Step 10: Understand the complete system you have built
Summary of features and architecture
By this point you have a working distributed log with:
- Append-only storage with segments, sparse indexes, and memory-mapped I/O.
- A wire protocol with length-prefixed frames, JSON codec, and binary replication batches.
- TCP transport with connection tracking, idle timeout, and RPC handler dispatch.
- Serf-based discovery — nodes find each other via gossip, no static config.
- Raft consensus — metadata (topics, leaders, ISR) is consistently replicated across the cluster.
- Topic management — create, delete, and list topics. Leader assignment with automatic failover.
- Pull-based replication — per-leader goroutine pool. Followers fetch from the leader. ISR tracks who is caught up. HW advances when all ISR replicas have the data.
- Producer API — append records with configurable ack modes (none, leader, all). Auto-reconnect on leader change.

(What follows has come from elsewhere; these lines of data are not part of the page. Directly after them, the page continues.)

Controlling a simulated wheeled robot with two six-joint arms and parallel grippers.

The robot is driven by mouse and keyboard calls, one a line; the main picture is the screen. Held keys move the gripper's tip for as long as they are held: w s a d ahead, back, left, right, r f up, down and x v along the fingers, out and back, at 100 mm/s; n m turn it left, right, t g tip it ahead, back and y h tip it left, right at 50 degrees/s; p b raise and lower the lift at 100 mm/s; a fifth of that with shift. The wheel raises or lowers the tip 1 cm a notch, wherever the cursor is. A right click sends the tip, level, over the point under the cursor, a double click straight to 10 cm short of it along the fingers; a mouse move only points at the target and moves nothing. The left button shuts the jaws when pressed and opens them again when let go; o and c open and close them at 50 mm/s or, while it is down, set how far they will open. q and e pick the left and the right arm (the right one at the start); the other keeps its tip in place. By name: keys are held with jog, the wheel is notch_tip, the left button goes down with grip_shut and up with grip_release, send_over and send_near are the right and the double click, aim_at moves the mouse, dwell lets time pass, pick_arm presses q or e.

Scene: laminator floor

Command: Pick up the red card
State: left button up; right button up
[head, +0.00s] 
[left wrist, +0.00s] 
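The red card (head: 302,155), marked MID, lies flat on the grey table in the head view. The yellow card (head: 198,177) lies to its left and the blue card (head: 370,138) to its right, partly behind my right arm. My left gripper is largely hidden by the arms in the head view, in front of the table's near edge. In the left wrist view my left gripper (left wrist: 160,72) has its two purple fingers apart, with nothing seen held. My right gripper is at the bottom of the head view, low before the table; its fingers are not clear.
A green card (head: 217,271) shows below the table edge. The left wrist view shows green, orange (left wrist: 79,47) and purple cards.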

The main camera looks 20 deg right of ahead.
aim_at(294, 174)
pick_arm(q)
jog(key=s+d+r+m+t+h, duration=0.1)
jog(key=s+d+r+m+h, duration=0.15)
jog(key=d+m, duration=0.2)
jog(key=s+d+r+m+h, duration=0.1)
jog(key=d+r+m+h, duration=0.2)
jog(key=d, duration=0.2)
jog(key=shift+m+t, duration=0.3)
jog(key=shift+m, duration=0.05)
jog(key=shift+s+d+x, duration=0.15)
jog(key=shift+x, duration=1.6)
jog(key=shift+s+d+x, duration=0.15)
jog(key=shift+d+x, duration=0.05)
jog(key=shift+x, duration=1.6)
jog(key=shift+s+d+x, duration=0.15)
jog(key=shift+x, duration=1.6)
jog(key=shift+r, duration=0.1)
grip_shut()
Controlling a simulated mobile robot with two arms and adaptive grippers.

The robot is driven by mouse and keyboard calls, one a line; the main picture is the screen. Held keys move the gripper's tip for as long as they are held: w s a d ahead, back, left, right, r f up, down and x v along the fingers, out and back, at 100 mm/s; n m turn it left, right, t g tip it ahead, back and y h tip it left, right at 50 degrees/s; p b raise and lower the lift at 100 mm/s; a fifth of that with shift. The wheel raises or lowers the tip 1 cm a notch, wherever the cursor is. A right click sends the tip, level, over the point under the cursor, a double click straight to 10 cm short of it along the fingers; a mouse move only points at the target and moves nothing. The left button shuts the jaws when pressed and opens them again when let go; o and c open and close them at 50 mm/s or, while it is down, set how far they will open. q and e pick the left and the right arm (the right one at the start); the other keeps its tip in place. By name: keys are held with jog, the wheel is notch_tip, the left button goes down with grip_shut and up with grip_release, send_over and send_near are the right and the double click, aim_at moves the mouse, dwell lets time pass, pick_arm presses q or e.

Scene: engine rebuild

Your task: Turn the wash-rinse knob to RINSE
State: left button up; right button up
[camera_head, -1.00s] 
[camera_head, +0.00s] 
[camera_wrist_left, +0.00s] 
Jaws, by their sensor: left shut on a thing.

- Consumer API — read by offset with committed offset tracking, auto-reconnect, and resume from last committed offset.
- Fault tolerance — kill a node and the cluster keeps serving. Restart it and it catches up.
This covers the core architecture of systems like Apache Kafka. The concepts — offsets, segments, replication, ISR, high watermarks, leader election, gossip-based discovery — are the same ones used in production event-streaming platforms.